Thrift Drones in Las Vegas!

Thrift Drones as shown at SUMA in 2022 are headed to local thrift stores in Las Vegas.

Saturday, November 10th, 2023! Artist to Donate 130 Signed Artworks (“Thrift Drones”) to Las Vegas thrift shops.

Instagram: @thriftdrones

Media Artist and Activist Joseph DeLappe is donating over 130 signed artworks to Las Vegas thrift shops in one weekend starting November 10th, 2023. The artworks are from an ongoing series of works entitled, Thrift Drones. Over the past seven years, DeLappe has purchased hundreds of thrift store artworks which he carefully altered with the subtle addition of cut out images of Predator and Reaper drones which are pasted into the images. To date, he has “droned” over 275 found artworks, first in the USA and more recently in the UK where he relocated in 2017. The works reimagine discarded, everyday paintings, prints and photographs as visual reminders of droned skies.

 Las Vegas is a hub of drone activity.
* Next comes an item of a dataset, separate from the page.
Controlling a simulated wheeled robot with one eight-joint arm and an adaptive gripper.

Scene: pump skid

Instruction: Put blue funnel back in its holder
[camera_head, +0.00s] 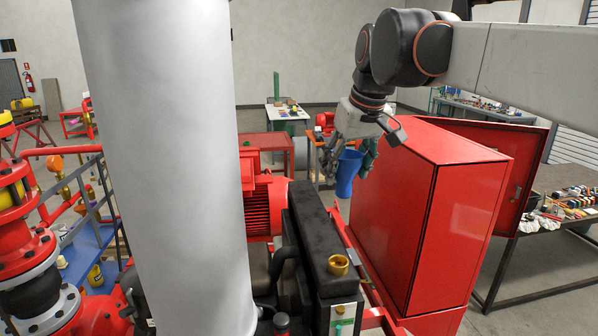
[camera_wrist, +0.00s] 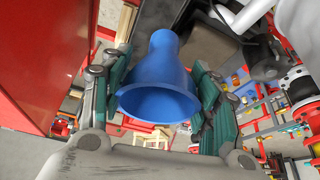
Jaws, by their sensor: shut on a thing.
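The blue funnel (camera_head: 348,172) is held in my gripper (camera_head: 347,160), between the fingers, beside the left face of the red cabinet. In the wrist view the funnel (camera_wrist: 160,80) shows its wide mouth toward the camera and its narrower part pointing away. My gripper (camera_wrist: 160,105) has its green-padded fingers on both sides of the funnel. The holder cannot be made out in either view.
A red cabinet (camera_head: 425,210) with an open door (camera_head: 500,160) stands right of my gripper. A black tank with a brass filler neck (camera_head: 338,265) is below. A large grey pipe (camera_head: 170,160) blocks the left foreground. A tool table (camera_head: 565,205) stands at right.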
The Creech and Nellis AFB’s are both major centers of command, control and training for “Unmanned Aerial Vehicles” (UAV’s) or drones. From November 10th to 12th, 2023, over 130 signed and numbered “Thrift Drones” will be strategically donated to thrift stores by volunteers (led by Southern Utah Museum of Art director Jessica Kinsey, where the “Thrift Drones” were shown in DeLappe’s solo exhibition in 2022).
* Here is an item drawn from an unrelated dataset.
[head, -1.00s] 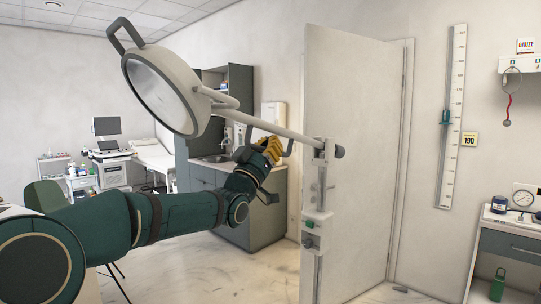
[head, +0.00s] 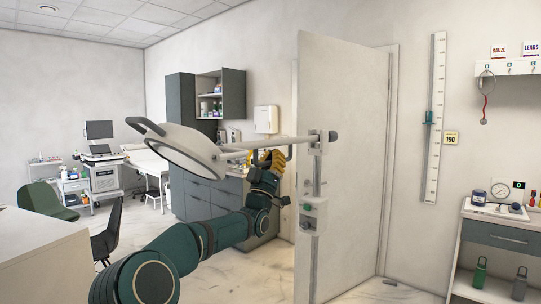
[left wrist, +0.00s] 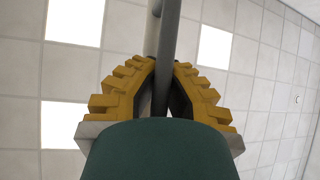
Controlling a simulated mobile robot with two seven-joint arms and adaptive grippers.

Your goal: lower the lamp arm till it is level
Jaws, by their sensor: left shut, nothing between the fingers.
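The lamp head (head: 183,152) is a pale round dish with a grey loop handle, left of centre in the head view. Its lamp arm (head: 300,139) runs right to a joint on the upright post, close to level, its post end slightly higher in the picture. My left gripper (head: 268,162) has yellow fingers and is just below the lamp arm, near a bent grey handle under it. In the left wrist view the fingers (left wrist: 164,66) are shut, with a grey bar running past their tips; contact is unclear. My right gripper is out of view.
The post bracket (head: 313,215) stands before a pale door panel (head: 345,110). A cabinet with a counter (head: 205,195) is behind my left arm. A white desk (head: 40,255) and dark chair (head: 106,240) are at left. Open floor (head: 215,280) lies between.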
 These works have been widely shared using social media, including on a dedicated Instagram account (https://www.instagram.com/thriftdrones/), and on Facebook and Twitter. The larger concept behind the project involves the creation of the works, the sharing of images on social media, showing the works salon style in gallery and museum exhibitions and then, crucially, re-donating the works to second hand shops in proximity to major drone bases in the USA and the UK (Las Vegas Nevada/Creech and Nellis AFB, USA, and Lincolnshire’s RAF Waddington Airbase in the UK, ), thereby tactically infiltrating the artworks back into relevant communities, which will result in both initial, overt and then continued, persistent, impact as this is revealed. DeLappe has engaged in much work with weaponized drones over the years - much of the work seeks to drawing attention to the negative effects of the use of these technologies of remote killing. These works and others bring drones home, if you will, making the invisible visible and immediate.